* Source material *
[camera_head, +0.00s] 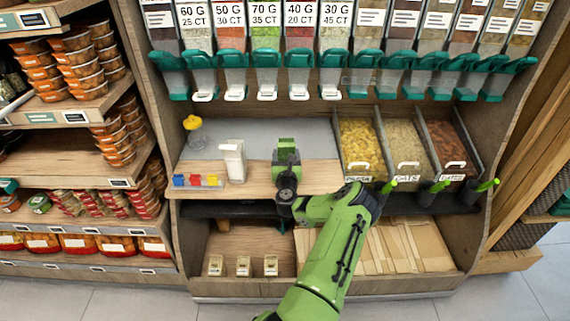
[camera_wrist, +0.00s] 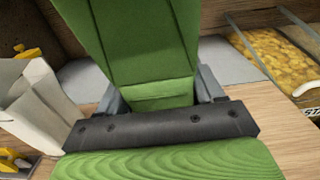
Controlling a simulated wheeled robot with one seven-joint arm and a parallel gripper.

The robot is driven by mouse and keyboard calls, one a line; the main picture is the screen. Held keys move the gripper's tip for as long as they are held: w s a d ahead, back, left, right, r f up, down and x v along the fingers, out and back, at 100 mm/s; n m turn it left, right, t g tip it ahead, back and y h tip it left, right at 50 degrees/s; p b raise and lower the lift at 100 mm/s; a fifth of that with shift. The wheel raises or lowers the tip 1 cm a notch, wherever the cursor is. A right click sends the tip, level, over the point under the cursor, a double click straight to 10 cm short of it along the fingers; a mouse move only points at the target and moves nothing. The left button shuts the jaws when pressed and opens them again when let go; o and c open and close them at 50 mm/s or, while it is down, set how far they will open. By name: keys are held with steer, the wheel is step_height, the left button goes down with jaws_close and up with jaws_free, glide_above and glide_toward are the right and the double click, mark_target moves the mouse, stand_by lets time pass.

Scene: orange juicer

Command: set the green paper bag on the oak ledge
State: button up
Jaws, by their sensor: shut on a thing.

* Your goal *
In the listing above, find the lines holding the word "gripper" and copy them.

* Exercise solution *
Controlling a simulated wheeled robot with one seven-joint arm and a parallel gripper.
The robot is driven by mouse and keyboard calls, one a line; the main picture is the screen. Held keys move the gripper's tip for as long as they are held: w s a d ahead, back, left, right, r f up, down and x v along the fingers, out and back, at 100 mm/s; n m turn it left, right, t g tip it ahead, back and y h tip it left, right at 50 degrees/s; p b raise and lower the lift at 100 mm/s; a fifth of that with shift. The wheel raises or lowers the tip 1 cm a notch, wherever the cursor is. A right click sends the tip, level, over the point under the cursor, a double click straight to 10 cm short of it along the fingers; a mouse move only points at the target and moves nothing. The left button shuts the jaws when pressed and opens them again when let go; o and c open and close them at 50 mm/s or, while it is down, set how far they will open. By name: keys are held with steer, the wheel is step_height, the left button goes down with jaws_close and up with jaws_free, glide_above and glide_toward are the right and the double click, mark_target moves the mouse, stand_by lets time pass.

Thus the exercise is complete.